KF: Was there any thought to discussing the previously shot scenes with Harvey Keitel and Jennifer Jason Leigh for Eyes Wide Shut and their subsequent re-shooting with different actors?
JH: I don’t think so. Only Stanley Kubrick would be able to discuss this sensibly and he certainly would not have done so, but I am happy to tell you about the back-ground, since this is fairly straightforward. Stanley Kubrick changed his mind on the two sets that involved the character of Ziegler. Originally he had selected two locations for the bathroom scene and the scene around the pool table with Tom Cruise. But he changed his mind as he didn’t like what he had chosen and this was his prerogative. We had to built sets which took several weeks to finish and I couldn’t make a deal with Harvey Keitel’s agent that we could live with. End of story. Stanley was delighted to get Sydney Pollack at a later date when the sets were built. There was just one scene we had to re-shoot: the reception at the Ziegler’s Christmas party. Jennifer Jason Leigh was replaced since she was not available for a re-shoot when Stanley had changed the scene and wanted to re-shoot it on another set many weeks later.

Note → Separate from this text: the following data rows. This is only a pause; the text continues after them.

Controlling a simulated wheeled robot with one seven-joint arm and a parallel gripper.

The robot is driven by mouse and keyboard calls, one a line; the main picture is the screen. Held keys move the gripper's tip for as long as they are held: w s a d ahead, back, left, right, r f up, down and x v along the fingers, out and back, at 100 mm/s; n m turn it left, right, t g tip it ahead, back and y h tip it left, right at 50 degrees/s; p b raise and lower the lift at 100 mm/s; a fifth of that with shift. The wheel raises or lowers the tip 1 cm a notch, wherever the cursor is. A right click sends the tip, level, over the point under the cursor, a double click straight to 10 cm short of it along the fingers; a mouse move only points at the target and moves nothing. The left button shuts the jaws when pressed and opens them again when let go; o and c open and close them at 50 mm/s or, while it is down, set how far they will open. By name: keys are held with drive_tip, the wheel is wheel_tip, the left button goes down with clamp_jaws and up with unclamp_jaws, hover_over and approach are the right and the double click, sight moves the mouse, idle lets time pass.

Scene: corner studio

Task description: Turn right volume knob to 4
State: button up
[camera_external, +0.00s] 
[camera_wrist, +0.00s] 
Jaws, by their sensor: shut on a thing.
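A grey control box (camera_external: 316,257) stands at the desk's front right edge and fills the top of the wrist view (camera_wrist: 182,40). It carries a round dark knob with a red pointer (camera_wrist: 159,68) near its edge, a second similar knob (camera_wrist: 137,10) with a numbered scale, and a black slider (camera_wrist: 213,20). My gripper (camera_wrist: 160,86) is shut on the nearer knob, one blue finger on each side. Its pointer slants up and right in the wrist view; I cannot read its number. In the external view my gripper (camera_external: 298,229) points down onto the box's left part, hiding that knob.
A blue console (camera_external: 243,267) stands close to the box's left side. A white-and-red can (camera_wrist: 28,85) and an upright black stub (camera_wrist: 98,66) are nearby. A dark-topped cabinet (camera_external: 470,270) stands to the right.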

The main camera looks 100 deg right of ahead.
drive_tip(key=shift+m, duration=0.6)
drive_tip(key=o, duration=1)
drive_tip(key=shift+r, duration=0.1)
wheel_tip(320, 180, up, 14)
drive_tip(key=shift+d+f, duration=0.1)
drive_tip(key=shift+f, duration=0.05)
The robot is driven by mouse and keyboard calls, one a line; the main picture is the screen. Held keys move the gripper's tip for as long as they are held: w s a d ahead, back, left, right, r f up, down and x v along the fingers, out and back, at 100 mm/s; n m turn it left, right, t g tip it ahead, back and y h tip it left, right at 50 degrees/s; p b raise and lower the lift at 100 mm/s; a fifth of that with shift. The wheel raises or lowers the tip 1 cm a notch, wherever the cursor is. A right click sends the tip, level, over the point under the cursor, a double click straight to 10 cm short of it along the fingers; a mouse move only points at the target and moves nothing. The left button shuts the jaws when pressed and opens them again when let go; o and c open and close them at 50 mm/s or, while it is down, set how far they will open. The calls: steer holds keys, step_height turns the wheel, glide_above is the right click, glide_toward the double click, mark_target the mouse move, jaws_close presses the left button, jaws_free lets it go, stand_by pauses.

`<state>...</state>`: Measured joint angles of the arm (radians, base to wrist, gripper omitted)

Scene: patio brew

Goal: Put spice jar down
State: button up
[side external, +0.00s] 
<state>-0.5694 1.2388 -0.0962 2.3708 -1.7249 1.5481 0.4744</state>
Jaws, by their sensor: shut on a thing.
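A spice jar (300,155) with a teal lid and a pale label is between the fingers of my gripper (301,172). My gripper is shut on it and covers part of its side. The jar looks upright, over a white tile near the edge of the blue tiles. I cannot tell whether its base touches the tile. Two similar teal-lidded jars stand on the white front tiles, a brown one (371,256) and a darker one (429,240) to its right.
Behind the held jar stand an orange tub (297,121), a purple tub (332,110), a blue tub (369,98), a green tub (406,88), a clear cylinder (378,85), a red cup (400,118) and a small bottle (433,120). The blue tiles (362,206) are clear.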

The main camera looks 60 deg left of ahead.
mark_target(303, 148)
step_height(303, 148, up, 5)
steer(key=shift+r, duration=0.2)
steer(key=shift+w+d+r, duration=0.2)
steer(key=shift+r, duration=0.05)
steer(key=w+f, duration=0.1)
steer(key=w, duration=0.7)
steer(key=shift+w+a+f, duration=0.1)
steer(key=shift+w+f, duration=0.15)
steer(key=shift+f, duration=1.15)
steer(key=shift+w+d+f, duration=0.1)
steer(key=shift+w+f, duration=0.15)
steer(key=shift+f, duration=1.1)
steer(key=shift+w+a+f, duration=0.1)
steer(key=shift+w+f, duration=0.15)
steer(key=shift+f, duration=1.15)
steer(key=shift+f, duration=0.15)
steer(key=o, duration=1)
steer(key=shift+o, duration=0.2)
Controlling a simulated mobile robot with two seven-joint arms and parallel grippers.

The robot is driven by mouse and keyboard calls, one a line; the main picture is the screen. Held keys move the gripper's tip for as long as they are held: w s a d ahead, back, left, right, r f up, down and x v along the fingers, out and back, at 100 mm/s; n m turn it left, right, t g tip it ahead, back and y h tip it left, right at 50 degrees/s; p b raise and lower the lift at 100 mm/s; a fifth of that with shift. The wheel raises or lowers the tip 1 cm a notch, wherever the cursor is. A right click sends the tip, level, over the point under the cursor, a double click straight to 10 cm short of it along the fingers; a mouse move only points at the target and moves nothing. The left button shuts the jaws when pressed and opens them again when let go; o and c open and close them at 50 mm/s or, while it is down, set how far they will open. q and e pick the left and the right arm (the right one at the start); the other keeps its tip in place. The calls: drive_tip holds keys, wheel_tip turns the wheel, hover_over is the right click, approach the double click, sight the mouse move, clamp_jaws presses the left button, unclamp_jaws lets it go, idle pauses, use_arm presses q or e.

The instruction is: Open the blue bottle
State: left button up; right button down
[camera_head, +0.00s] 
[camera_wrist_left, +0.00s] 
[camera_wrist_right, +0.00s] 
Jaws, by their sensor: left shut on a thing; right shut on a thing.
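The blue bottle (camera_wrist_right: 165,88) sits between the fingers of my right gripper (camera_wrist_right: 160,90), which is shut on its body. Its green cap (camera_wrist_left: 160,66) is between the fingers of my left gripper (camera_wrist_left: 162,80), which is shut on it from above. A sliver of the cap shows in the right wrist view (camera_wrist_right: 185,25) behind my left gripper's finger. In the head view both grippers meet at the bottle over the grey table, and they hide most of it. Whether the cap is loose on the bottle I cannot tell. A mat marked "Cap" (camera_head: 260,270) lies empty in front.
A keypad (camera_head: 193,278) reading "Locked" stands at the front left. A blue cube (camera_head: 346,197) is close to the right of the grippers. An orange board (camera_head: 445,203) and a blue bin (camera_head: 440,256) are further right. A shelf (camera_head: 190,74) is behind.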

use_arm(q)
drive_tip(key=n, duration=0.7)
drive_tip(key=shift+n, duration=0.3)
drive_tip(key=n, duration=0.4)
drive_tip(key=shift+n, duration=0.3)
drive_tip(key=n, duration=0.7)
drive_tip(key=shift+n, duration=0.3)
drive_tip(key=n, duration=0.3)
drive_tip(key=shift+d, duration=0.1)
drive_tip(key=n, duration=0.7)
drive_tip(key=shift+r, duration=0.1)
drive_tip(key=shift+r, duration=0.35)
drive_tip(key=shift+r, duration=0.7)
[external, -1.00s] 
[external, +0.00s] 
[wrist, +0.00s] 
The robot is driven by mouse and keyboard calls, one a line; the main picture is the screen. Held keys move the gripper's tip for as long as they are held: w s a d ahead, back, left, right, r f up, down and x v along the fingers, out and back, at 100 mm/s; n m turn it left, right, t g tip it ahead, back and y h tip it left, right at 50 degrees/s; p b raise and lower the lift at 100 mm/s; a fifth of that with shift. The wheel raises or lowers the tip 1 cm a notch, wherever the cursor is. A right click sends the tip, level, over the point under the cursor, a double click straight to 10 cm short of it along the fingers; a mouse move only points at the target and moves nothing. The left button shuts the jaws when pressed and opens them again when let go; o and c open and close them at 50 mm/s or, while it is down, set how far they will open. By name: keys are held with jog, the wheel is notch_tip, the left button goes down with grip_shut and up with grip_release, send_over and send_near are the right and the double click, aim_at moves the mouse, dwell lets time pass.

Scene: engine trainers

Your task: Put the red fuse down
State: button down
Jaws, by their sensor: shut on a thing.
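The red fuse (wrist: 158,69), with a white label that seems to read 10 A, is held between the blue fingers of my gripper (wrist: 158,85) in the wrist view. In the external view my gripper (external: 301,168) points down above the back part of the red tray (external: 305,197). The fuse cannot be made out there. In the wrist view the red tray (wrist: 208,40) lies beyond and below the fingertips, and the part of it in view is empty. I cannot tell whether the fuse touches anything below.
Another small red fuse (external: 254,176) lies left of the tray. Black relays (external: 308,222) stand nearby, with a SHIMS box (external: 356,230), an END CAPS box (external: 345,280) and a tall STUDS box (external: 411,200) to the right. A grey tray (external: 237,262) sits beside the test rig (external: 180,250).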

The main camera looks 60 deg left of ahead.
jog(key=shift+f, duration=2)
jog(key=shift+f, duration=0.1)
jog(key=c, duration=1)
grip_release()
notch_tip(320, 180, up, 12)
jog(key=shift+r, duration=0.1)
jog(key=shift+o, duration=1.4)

KF: I saw a new print of Barry Lyndon in New York last spring with Leon Vitali (Kubrick’s assistant) in attendance. Is there any plan to re-release that film on DVD?
JH: I hope so!

KF: What is the reason for the change in how Kubrick’s films are now being presented on DVD compared to previous releases?
JH: When video business was considered a poor cousin of theatrical distribution, Stanley Kubrick wanted the original aspect ratios to be kept if at all possible. Times have changed. In many cases the DVD market is now more important than the theatrical release and the trend goes towards watching films on far superior flat screens with the 16:9 ratio. While Kubrick might have regretted this development, he would also have been delighted about the new technology. Seeing 2001: A Space Odyssey on a large high-definition screen is a real treat, particularly when the alternative is not to see it at all. The executives at Warner Bros. agonized over the question of how to present the films in this new technology and to do justice to both the viewers with their new home movie equipment and to the extraordinary films of Stanley Kubrick.

KF: Are there any plans to re-release his four earlier films on DVD (Paths of Glory, The Killing, Killer’s Kiss, Lolita)?
JH: The three early films do not belong to Warner Bros. I would love to see a complete Kubrick DVD collection which also includes Dr. Strangelove and Spartacus. I also hope that Warner Bros. will include Lolita and Barry Lyndon in a future “all-in” DVD collection. But this is a business or possibly a legal question and I am the wrong person to ask.

KF: Will Kubrick’s long-unseen first feature Fear and Desire ever be released on DVD?
JH: I hope not. Stanley didn’t want this film to be seen and that’s that.

Q: Are there any plans for other directors to make Kubrick’s unfinished films like Napoleon or The Aryan Papers, as Steven Spielberg did with A.I.?
JH: There are unfortunately no plans. A few years ago, I sat with Steven Spielberg and Ang Lee around a table and we discussed the Napoleon project, but nothing came of it. The problem is that Stanley’s script doesn’t really reveal his true intentions, which were to show how relevant Napoleon is for us today–the failed genius whose weaknesses are ingrained in human nature. That is exactly why it is so difficult for us to learn from his errors and from history in general. Stanley left us a huge archive and picture library. His research on the topic was much more than ordinary pre-production activity–it was the attempt of a chess player to get into the mind of his opponent. Taschen publications will bring out a comprehensive book about Kubrick’s Napoleon next year. Maybe this will renew interest. Who knows?